19 of 20 people found the following review helpful:
5.0 out of 5 stars
I Loved This Read!!!, May 19 2005
By Kristi Ahlers - Published on Amazon.com
This review is from: Wanting What You Get (Mass Market Paperback)
I have had the pleasure of meeting Ms. Love and as a result was able to see her quirky nature in her great characters. This only made the read more entertaining.
Ellie Stepp is not perfect, at least not in her opinion. She's a little chubby, a little short, and a librarian. Could she be a sadder stereotype? She is living in her small Maine hometown and life is good, at least by Ellie standards. It could be better but...than at her sisters wedding reception the unthinkable happens...Mason Sweet the object of her childhood love, and Millbrook's very handsome mayor flirts with her...on purpose!! Her, Ellie Stepp. Something must be wrong. Way wrong. But actually everything is very right. At least it will be once she manages to get her act together. Than she finds out that one of the towns leading citizens wants a new football field at the libraries expense. Ellie screws up her courage and asks Mayor Sweet to help her. He will...but it's going to cost her...
Mason can't believe that he is seeing Ellie in a whole new light. She is beautiful, giving, and warms him like no one else has in a long time. When she comes to him for help, he makes a rather indecent proposal...and is floored when she agrees! Well, he can handle this...no problem. Right? Well, it won't be an easy relationship given that it must be kept secret from the town and Ellie's sister. But than nothing worth having ever comes easy right?
Ellie and Mason are wonderfully real characters. Ellie has more issues than vogue magazine when it comes to security and self-confidence. Mason has a tendency to bury his pain in a bottle. Each of them sees the best in the other, and their relationship is sweet as a result. This is a read that will speak to your emotions and one that I highly recommend.
20 of 22 people found the following review helpful:
3.0 out of 5 stars
Author manages to make an alcoholic hero likable, May 23 2005
By Pam - Published on Amazon.com
This review is from: Wanting What You Get (Mass Market Paperback)
Ellie Stepp was never a part of the 'beautiful, in-crowd' in high school, while Mason Sweet was 'Mr. Popular'. Now, Ellie is the town librarian and Mason is the town mayor. When Ellie discovers that the city council might cut the library budget in order to fund a new high school football field, she asks Mason for his help preventing it. Mason tells Ellie that he'll help her, if she sleeps with him. To his surprise, Ellie accepts his proposition. She has always had a crush on Mason and sees this as a way to finally live out her fantasies. They end up having an affair, which Ellie agrees to keep secret at Mason's request. Naturally, the fact that Mason refuses to acknowledge their relationship in public, does little for Ellie's self-esteem.

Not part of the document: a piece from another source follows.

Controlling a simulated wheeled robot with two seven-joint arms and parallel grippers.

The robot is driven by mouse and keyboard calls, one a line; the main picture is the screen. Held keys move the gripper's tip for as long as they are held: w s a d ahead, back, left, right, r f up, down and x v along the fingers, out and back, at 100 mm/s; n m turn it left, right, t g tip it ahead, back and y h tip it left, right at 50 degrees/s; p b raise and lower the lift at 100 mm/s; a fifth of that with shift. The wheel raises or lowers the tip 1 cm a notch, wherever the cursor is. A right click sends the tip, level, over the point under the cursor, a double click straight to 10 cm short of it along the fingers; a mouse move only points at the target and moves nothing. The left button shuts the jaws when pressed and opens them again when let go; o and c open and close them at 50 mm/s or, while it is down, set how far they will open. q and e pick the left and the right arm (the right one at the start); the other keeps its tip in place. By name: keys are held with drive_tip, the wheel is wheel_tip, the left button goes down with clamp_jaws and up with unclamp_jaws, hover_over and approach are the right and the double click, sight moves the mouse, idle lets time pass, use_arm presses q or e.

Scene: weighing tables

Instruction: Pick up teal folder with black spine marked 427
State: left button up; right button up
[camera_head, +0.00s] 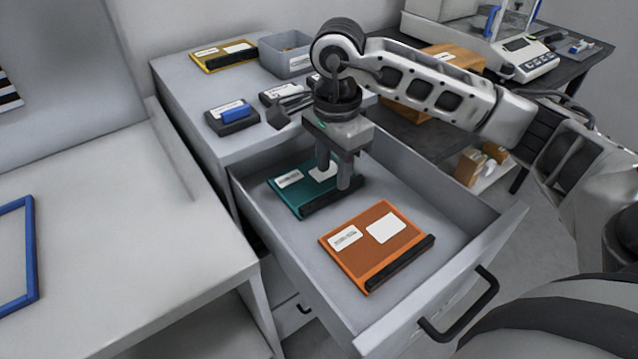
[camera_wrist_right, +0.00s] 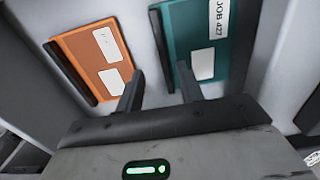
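The teal folder (camera_head: 303,196) lies flat in the open drawer, its black spine toward the drawer front. The wrist view shows the teal folder (camera_wrist_right: 189,28) with a label reading JOB 427 and a blank white label. My right gripper (camera_head: 333,182) points down over the folder's spine side and hides part of it. In the wrist view my right gripper (camera_wrist_right: 160,74) is open, its two fingers apart on either side of the black spine. I cannot tell whether the fingers touch the folder. My left gripper is not in view.
An orange folder (camera_head: 372,238) with a black spine lies nearer the drawer front. The drawer's side walls (camera_head: 425,170) stand up around both folders. On the cabinet top are a yellow folder (camera_head: 224,54), a grey bin (camera_head: 287,62) and a dark block with a blue top (camera_head: 233,115).

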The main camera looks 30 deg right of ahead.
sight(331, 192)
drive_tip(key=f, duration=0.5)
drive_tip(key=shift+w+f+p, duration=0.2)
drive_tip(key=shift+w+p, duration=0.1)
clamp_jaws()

Mason has a secret of his own, he has a big drinking problem (although he certainly doesn't see it as a problem). It's very, very difficult for an author to write an alcoholic hero and still make him likable to the reader. Yet, this author managed to pull it off. I was very impressed by that.
What I wasn't impressed about was the fact that his drinking problem was so obvious and yet, both the heroine and the hero took *forever* to figure it out. Then later in the book, there is another situation (I won't tell what it is so that I don't spoil it for anyone) that again is very obvious, but the hero and heroine are totally oblivious to it. As a result, frankly, I questioned their intelligence at several points during the book. I spent way too much time waiting for them to wake and face facts, and that irritated me. Hence-less stars...
15 of 18 people found the following review helpful:
5.0 out of 5 stars
amazing, Oct 25 2004
By W. Zimmerman "misawa chick" - Published on Amazon.com
This review is from: Wanting What You Get (Mass Market Paperback)
I read the first one and I liked it. But I was really looking forward to this one, and I was not disappointed. I rate how much I like books on how long it takes me to read them, and this one took me 2 hours. Ellie was an amazing woman who wasn't exactly perfect but she was real, and since I am sick of thin, beautiful, waifs she was a nice departure of the mainstream. But the character I really loved was Mason. You don't get many books were the hero is perfect on the outside but is really not perfect on the inside. He has a real problem(alcoholism) and he was depicted acurratly, and not like some guy who sweeps his problem under the rug. This was one of my favorite books of the year, and I imagine the wait for the next one will be well worth it.